| THE EXERCISE |
Using the listing below, copy every line that mentions "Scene".

____________

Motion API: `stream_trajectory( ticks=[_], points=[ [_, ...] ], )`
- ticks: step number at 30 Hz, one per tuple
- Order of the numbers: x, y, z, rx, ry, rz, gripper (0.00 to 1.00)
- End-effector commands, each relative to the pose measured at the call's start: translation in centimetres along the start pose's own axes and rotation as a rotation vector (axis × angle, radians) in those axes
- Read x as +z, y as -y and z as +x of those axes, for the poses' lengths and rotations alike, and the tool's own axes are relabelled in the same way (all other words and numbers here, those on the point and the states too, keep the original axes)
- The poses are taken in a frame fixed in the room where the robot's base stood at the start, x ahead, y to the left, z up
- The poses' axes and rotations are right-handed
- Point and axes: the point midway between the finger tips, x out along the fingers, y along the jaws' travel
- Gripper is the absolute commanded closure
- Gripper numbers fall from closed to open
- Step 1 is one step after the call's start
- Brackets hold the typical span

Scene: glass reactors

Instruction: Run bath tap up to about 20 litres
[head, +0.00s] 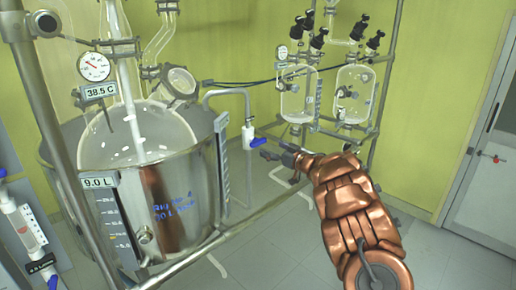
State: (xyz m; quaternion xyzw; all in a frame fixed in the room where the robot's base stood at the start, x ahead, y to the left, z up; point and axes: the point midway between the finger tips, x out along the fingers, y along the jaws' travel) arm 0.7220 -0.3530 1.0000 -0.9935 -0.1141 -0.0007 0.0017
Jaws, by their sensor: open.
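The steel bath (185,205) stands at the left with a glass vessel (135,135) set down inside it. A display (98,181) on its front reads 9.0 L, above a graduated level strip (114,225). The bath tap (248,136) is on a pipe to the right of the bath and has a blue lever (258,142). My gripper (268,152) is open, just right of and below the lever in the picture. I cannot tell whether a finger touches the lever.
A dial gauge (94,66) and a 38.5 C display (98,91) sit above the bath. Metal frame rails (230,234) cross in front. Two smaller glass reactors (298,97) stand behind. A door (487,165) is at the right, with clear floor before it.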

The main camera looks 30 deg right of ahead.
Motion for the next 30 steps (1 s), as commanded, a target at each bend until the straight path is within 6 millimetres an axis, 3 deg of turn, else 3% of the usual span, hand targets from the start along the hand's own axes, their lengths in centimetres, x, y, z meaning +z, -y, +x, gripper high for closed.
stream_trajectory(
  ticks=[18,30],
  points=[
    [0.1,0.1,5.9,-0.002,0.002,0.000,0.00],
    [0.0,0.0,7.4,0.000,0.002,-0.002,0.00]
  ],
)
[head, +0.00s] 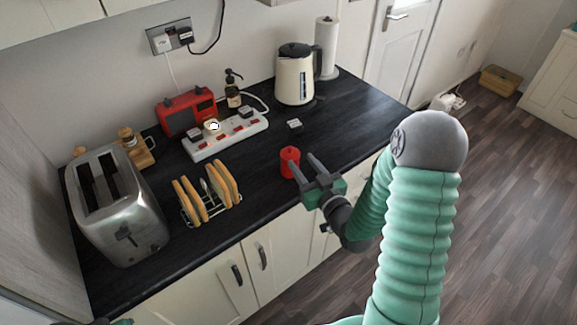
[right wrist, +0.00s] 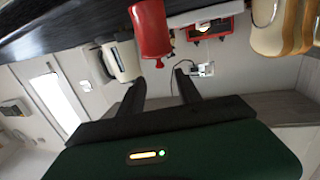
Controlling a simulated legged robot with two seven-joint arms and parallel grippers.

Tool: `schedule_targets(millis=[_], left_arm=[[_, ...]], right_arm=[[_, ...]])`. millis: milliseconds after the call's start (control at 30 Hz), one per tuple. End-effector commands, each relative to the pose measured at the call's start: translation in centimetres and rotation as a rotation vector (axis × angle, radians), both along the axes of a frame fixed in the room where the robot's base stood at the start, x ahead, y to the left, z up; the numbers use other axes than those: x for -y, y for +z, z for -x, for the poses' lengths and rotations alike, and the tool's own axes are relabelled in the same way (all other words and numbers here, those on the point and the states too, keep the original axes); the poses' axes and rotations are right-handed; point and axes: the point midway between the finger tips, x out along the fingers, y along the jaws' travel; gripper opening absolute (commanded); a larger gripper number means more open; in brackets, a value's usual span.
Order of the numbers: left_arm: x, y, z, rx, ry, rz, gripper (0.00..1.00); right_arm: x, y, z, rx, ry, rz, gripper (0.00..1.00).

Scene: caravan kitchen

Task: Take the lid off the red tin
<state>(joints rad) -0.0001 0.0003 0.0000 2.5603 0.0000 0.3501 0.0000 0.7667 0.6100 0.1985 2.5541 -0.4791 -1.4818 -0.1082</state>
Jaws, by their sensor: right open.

____________

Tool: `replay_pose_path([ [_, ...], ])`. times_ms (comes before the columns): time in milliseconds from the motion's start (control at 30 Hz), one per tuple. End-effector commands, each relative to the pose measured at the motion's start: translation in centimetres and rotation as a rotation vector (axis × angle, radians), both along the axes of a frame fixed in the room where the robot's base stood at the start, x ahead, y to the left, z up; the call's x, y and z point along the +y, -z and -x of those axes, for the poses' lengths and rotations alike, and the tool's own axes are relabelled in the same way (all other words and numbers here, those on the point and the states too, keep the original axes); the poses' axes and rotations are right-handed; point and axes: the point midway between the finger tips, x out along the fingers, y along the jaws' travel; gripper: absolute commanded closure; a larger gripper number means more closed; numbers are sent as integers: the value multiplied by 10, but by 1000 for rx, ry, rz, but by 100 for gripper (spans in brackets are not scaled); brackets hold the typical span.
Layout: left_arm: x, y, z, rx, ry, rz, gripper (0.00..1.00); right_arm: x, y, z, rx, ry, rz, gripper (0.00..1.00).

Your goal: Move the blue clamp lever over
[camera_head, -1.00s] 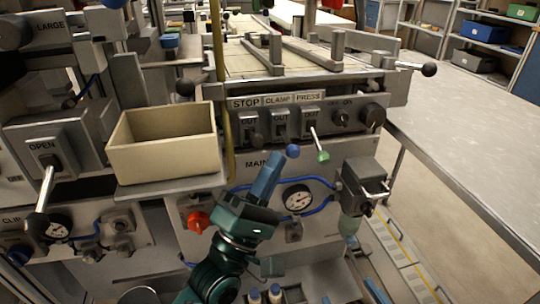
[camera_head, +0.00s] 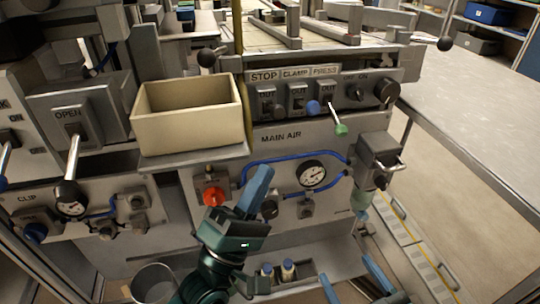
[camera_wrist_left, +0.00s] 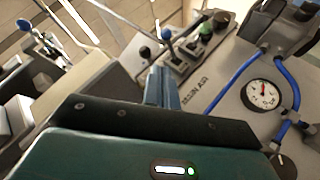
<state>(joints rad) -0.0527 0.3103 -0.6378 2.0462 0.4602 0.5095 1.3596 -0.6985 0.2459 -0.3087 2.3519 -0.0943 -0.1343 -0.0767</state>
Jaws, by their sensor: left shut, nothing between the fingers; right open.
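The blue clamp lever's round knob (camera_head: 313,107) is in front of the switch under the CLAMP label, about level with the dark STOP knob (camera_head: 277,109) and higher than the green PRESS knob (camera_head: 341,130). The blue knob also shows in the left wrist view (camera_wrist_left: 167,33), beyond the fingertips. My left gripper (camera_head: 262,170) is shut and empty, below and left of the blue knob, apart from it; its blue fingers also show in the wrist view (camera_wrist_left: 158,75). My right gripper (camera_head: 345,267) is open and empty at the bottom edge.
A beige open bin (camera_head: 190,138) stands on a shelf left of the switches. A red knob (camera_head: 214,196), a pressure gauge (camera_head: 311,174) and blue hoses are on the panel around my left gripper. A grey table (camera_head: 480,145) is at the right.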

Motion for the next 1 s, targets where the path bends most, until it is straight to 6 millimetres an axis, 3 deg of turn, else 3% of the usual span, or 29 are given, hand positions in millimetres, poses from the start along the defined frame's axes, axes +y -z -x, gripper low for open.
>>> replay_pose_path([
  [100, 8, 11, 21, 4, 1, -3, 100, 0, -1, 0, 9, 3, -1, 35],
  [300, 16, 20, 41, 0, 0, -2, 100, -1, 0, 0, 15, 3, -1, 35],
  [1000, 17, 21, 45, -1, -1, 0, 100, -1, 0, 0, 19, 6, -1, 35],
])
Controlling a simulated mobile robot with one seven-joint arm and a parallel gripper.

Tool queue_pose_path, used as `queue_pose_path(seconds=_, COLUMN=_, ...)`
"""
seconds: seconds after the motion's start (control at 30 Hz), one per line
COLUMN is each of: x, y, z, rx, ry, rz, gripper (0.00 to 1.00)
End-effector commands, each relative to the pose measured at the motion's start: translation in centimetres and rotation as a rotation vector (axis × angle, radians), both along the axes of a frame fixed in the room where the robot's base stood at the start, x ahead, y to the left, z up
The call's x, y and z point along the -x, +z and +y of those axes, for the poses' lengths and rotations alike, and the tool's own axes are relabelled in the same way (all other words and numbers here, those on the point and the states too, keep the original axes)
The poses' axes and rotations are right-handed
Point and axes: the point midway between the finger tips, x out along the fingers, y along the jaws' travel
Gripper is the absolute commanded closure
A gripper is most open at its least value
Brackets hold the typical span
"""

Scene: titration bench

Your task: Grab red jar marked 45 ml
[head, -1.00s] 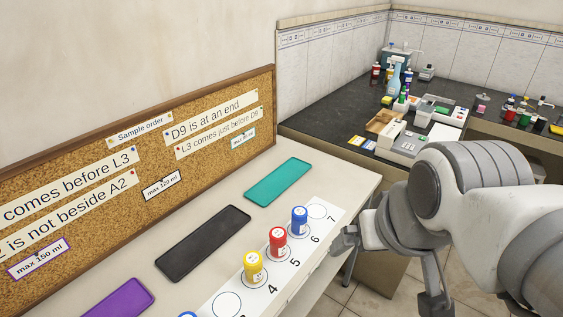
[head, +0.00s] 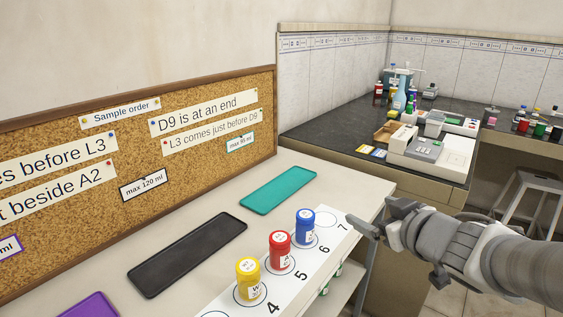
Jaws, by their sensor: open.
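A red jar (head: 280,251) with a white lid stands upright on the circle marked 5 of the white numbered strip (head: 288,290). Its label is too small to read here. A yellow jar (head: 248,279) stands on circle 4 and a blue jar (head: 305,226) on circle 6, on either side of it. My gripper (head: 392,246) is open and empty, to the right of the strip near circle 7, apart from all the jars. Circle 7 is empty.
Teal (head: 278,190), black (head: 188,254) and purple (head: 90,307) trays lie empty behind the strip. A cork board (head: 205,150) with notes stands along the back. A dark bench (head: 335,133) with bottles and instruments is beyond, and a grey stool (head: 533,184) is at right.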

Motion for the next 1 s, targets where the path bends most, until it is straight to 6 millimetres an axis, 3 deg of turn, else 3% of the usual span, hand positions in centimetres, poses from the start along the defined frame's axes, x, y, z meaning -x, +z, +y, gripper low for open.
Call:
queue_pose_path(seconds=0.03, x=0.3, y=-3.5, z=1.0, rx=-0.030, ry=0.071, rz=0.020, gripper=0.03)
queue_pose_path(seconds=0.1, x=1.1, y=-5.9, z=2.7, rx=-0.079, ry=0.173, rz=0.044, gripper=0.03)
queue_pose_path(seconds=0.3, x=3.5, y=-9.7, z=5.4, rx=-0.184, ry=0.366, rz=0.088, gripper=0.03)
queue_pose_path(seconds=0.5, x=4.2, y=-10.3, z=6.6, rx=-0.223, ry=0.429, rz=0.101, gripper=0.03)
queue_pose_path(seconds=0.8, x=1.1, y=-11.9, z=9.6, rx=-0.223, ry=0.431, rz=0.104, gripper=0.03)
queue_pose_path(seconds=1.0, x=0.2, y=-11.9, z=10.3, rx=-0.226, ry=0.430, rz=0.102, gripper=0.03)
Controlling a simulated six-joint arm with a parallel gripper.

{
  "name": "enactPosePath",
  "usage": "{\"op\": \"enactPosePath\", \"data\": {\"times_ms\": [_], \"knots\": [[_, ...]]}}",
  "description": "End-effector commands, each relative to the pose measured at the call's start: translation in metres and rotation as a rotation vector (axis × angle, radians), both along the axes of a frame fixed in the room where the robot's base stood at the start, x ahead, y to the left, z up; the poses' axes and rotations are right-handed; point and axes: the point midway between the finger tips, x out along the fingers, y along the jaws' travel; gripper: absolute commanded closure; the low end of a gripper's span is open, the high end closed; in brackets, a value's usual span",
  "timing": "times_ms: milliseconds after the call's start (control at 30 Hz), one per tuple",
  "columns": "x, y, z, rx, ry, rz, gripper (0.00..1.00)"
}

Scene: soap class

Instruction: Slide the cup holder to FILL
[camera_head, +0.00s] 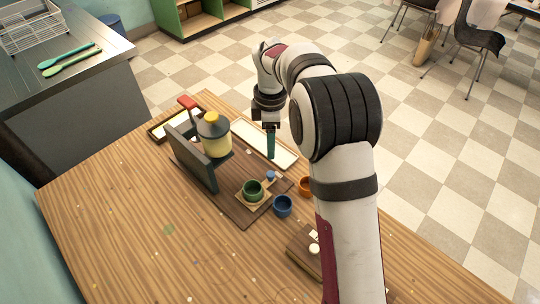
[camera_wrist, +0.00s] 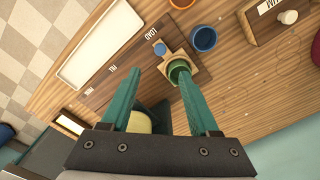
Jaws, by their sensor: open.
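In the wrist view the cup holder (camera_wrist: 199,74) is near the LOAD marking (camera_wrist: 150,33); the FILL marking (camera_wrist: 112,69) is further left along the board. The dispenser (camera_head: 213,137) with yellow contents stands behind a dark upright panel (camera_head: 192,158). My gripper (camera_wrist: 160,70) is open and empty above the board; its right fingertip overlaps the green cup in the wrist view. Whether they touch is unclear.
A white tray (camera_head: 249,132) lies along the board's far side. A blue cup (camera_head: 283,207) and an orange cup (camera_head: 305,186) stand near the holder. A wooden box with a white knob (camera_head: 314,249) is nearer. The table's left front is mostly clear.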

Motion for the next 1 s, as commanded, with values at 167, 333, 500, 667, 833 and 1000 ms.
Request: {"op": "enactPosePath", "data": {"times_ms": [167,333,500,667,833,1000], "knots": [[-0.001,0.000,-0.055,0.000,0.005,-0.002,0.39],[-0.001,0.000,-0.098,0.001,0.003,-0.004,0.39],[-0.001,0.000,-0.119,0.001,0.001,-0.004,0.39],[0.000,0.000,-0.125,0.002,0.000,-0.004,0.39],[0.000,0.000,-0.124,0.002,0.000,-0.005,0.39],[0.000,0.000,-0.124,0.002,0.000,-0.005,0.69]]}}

____________

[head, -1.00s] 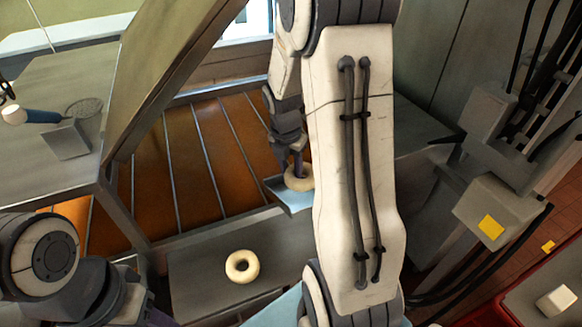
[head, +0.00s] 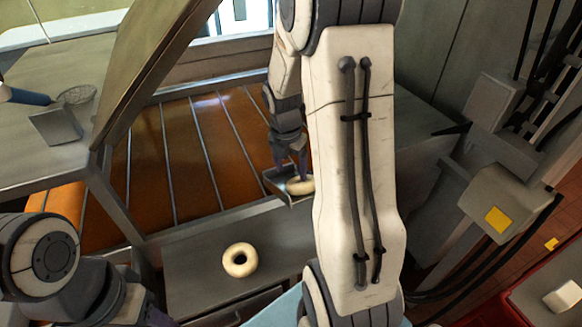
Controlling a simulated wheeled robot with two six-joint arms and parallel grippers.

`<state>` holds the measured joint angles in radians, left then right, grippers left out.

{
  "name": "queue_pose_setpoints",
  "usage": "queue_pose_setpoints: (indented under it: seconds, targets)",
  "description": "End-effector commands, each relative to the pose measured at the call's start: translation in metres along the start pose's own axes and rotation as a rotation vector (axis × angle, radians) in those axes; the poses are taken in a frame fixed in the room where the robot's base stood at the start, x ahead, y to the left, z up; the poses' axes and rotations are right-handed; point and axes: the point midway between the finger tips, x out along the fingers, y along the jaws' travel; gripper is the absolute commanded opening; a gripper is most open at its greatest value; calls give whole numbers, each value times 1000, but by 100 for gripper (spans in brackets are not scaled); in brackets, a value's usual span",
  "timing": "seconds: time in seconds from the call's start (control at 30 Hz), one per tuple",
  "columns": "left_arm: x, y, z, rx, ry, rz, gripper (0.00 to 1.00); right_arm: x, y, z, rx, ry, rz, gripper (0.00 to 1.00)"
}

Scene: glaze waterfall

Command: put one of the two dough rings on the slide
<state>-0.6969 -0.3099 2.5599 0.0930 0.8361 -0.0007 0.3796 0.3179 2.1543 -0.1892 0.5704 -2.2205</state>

____________

| SOLUTION TO THIS PROBLEM |
Scene: glass reactors
Scene: caravan kitchen
Scene: titration bench
Scene: soap class
Scene: glaze waterfall

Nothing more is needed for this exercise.